In Porirua, several savvy consumers had beaten the queues and already filled up their cars. But with the tax expected to hike the price up from midnight Friday, many were already anticipating the pinch.
“I’ll probably be a bit more careful about the number of trips I do, or the reason for them, and trying to combine things a bit,” Theresa told RNZ, while filling up her car on Wednesday.
“I’ll definitely be doing more walking, et cetera, and stuff now rather than using my car,” said fellow driver Kristy.
Others, like Allison, have already started cutting back.
“We’ve definitely cut down on our groceries,” she said. “[We’re] trying to grow more food at home, but you know, that’s a lot weather-dependant.”

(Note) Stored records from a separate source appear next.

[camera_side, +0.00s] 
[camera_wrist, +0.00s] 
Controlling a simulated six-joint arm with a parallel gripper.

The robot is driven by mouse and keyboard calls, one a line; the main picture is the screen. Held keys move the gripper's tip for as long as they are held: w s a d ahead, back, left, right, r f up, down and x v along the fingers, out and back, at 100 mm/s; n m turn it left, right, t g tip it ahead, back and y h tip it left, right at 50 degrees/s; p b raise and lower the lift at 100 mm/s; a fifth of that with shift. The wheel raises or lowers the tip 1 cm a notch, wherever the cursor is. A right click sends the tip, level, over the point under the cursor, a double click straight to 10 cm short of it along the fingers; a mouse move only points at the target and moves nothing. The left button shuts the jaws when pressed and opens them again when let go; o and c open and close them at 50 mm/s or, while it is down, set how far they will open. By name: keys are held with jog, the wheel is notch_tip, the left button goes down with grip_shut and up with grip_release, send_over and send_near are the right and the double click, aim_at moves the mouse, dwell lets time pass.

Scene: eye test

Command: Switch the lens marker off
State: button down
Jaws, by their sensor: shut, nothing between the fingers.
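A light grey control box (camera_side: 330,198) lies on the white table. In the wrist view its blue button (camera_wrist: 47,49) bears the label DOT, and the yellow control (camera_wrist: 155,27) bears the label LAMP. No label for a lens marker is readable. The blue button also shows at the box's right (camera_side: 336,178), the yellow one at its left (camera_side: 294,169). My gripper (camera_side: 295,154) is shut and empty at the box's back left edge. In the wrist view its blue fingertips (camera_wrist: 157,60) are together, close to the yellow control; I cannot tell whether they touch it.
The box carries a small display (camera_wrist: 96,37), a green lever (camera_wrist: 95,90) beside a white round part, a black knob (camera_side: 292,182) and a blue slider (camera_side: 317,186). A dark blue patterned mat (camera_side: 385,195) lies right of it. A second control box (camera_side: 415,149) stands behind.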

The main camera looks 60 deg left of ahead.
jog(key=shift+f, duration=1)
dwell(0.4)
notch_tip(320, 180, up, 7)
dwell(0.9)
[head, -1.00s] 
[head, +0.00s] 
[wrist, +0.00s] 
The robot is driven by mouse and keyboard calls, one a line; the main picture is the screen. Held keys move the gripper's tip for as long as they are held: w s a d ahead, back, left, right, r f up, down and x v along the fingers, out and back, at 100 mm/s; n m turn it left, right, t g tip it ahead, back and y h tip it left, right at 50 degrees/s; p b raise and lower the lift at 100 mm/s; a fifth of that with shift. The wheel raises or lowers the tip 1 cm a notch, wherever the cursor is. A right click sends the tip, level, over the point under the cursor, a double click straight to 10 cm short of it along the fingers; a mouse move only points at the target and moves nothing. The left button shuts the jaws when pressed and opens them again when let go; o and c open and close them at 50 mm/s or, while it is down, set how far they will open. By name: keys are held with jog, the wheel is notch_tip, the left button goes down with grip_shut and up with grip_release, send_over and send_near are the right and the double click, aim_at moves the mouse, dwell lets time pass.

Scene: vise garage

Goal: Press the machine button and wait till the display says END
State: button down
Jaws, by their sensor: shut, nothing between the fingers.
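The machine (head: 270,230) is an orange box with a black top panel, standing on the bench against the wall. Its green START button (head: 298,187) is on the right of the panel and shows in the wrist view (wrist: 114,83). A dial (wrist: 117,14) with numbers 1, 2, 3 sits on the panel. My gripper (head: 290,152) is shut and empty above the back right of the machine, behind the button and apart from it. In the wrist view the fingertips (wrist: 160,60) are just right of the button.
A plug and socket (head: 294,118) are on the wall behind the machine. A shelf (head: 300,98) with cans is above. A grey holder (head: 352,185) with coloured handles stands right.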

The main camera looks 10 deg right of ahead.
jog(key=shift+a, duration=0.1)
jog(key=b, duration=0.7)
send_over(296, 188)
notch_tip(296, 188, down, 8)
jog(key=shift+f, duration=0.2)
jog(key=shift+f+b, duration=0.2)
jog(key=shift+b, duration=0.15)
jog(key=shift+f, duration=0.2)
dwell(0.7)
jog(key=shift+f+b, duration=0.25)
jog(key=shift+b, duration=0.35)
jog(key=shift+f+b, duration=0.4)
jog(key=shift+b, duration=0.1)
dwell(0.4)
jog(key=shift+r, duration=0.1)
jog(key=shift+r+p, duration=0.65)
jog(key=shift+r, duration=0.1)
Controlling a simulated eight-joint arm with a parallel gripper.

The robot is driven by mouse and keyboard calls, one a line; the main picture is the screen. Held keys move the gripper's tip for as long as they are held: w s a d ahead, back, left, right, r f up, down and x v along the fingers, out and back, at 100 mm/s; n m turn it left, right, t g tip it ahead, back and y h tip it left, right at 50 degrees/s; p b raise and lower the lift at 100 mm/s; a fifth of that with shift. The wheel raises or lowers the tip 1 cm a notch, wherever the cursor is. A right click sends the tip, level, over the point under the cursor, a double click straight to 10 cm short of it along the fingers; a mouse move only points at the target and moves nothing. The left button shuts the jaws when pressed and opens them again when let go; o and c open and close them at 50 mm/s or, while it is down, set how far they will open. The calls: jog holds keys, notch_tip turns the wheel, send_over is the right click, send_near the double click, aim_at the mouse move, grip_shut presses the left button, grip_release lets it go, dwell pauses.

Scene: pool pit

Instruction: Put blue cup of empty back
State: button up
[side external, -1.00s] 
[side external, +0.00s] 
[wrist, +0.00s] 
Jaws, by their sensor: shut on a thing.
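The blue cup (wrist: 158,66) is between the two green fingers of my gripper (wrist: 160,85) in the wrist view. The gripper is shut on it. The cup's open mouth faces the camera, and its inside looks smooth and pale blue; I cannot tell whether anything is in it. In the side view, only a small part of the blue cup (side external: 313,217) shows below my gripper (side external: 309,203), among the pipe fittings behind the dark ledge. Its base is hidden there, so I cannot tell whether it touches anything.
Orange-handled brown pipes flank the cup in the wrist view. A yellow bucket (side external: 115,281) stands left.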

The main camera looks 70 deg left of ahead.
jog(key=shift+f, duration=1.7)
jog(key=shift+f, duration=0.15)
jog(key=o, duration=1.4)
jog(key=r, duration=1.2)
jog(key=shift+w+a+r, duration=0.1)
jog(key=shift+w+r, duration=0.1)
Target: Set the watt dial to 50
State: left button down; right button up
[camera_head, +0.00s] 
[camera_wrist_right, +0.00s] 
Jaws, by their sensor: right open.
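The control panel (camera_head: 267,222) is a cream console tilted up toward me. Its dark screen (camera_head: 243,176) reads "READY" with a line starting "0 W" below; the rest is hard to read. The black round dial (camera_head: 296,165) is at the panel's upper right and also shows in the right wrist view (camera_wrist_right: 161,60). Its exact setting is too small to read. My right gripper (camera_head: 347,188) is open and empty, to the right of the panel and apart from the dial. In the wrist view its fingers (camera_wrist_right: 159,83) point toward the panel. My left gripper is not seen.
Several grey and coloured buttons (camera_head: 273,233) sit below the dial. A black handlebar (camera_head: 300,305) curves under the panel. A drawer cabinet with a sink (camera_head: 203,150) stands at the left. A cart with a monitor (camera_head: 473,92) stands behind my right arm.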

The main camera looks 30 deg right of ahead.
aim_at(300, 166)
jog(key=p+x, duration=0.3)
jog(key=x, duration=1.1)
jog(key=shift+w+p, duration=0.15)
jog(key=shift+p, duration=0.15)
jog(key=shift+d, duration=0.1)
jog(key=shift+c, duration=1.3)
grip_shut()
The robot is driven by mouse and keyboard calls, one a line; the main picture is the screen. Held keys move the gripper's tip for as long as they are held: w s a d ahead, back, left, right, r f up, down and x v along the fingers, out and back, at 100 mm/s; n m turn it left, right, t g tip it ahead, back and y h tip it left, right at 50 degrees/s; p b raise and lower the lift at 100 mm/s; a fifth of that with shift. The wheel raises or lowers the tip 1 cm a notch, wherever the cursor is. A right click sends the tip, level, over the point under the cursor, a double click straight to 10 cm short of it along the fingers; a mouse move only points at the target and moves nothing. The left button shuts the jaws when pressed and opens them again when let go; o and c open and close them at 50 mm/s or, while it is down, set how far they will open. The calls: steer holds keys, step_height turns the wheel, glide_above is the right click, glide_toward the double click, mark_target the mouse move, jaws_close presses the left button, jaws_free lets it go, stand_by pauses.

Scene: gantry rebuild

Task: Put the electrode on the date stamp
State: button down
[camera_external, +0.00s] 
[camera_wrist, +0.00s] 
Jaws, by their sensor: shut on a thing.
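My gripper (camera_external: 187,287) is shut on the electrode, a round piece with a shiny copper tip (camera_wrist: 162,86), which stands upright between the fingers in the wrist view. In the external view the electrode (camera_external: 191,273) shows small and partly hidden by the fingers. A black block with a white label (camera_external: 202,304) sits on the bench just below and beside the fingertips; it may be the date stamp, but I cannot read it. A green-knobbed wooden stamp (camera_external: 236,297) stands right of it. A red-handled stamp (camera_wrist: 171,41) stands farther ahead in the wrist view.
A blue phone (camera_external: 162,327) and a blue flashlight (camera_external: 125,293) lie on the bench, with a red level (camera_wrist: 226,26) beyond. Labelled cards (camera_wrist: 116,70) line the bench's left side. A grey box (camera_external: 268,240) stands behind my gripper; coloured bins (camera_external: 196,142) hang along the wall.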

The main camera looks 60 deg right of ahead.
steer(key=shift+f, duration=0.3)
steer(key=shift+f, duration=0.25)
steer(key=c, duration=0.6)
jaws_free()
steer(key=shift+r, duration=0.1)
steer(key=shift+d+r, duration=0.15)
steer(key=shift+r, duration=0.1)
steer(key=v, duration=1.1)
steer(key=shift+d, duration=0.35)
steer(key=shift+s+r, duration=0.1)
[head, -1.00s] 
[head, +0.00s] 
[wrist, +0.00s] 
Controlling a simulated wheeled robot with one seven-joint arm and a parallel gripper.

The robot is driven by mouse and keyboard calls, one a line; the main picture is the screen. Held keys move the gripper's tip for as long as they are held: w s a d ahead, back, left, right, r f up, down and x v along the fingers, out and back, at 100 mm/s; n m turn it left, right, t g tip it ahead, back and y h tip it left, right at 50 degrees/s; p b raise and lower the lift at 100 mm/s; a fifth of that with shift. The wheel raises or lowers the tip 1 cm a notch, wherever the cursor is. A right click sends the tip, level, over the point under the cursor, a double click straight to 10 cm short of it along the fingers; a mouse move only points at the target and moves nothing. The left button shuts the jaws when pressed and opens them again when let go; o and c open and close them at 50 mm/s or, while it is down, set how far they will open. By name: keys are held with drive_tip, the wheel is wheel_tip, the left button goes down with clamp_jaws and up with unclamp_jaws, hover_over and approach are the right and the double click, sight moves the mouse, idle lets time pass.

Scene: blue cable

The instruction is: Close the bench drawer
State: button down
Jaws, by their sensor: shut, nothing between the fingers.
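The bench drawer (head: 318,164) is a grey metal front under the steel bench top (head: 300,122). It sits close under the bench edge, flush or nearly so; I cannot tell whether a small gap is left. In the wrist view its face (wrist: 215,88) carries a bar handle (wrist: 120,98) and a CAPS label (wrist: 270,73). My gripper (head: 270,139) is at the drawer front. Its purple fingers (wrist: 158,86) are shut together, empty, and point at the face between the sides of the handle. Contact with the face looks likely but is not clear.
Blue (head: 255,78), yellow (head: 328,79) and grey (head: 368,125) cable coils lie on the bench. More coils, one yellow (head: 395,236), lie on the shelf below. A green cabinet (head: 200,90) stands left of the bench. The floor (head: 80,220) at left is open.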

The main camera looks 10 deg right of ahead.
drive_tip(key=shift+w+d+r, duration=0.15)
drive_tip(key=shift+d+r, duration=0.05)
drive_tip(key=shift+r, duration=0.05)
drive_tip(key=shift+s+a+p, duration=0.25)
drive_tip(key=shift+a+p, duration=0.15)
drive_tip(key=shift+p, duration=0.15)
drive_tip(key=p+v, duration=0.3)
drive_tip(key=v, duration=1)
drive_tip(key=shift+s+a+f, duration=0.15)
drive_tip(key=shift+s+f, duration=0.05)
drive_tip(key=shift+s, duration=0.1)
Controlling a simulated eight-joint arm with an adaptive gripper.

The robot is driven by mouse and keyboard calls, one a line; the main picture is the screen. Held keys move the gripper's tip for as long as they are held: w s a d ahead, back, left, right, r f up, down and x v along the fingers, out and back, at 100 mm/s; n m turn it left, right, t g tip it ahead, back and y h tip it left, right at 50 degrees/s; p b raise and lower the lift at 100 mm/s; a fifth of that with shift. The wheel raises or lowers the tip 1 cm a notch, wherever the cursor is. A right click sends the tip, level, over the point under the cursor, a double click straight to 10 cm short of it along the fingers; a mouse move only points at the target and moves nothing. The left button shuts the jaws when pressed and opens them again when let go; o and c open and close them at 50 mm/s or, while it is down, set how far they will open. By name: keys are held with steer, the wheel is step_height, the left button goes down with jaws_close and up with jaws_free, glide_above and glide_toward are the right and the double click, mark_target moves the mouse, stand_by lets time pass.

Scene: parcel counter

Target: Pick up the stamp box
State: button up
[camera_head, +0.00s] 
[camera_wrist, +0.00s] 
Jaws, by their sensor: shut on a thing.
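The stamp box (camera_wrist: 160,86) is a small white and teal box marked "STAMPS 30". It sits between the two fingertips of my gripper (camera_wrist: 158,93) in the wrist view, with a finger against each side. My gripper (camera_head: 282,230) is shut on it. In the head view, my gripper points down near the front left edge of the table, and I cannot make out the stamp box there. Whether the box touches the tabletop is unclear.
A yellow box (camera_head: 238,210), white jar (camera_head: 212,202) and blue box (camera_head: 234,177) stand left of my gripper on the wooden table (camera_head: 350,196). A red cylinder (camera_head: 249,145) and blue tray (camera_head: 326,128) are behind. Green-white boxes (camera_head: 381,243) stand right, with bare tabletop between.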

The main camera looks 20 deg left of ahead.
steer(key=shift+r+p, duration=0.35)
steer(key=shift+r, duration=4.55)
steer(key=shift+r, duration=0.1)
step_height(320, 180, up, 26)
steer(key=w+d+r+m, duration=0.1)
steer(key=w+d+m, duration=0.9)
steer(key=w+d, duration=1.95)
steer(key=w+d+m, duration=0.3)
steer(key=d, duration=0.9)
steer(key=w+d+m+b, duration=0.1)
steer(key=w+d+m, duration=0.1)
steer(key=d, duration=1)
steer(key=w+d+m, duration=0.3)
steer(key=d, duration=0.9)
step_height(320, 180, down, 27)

Waitomo Group owner Jimmy Ormsby told RNZ because it was a tax, it was a cost that would be completely passed back to consumers.
“Let’s be clear that the government took the tax off that product and they’re reinstating it,” he said.
But Ormsby said there was still a variance in the price different retailers offered fuel at, and recommended consumers shopped around to make sure they were getting the best price.
Douglas also had some tips on how to get more out of the tank.
“You use a remarkable amount of fuel accelerating and braking,” he said.
He also recommended checking the tire pressure and taking off unused roof racks to maximise efficiency.
At the same time as petrol goes up, train and bus tickets will also double for adult users.
Free public transport for under-13s and half price for those under 25 will remain, as was announced in the 2023 Budget.
Busy day expected with race to fill up, but calm prices predicted after the rise
Fuel company Waitomo said they were stocked up on fuel and ready for a busy day.
Big queues were expected at stations across the country on Friday, as people fill up, with their last opportunity to get cheaper petrol.
Jimmy Ormsby said this week had already been busy, and his stations were bracing for even higher demand on Friday.
“We will see a bit of a spike today as well, and obviously do our best to keep all our tanks full and keep the forecourts clear of our tanker trucks, but yeah – I think it will be a busy day.”
The Automobile Association predicted that after the initial price rises due to the fuel taxes being reinstated, prices would not go up much in the short term.
AA principal policy advisor Terry Collins said the market appeared to be stable right now.
“In the next few months I can’t see much increase in price, unless something significant happens in Russia – but even then I’d be a bit wary of that [leading to an immediate jump].”
Collins said companies may even introduce discounts next week, to attract customers.
“There will be probably discount offers in the coming week where the oil companies offer some form of attraction to buy their product, because they know if everybody tops up this week, there may be not so much sold next week.”
‘It’s just wrong’ – motorist
Lines at Costco and NPD were building today, with some people waiting about 20 minutes to get to the front of the queue.
Some motorists told RNZ they came last night but the lines were already too long.
Many shared the same fears that these fuel increases would make a bad situation worse.
One man shared his anger the subsidy was ending, despite him using diesel.
“I’m worried about the government being so greedy, they don’t need to put it back on when they already make GST on the petrol. It’s just wrong” he said.
Another woman feared it would hit some households hard.
“A lot of people are struggling at the moment as it is.
“I would use public transport but that’s no better, you got no choice really” she said.
West Auckland resident Izzy said she has no other option but to continue to use her car, commuting to the south of the city every day.
“We aren’t really that well connected out here with public transport, so I’m gonna have to trim down in other areas to get through” she said.
South Auckland resident Alex said he would try and share rides more often.
“This will have a big impact on me personally, I will probably have to spend 15 to 20 more [dollars] on fuel a week.”
“That means even less money towards my other expenses like groceries,” he said.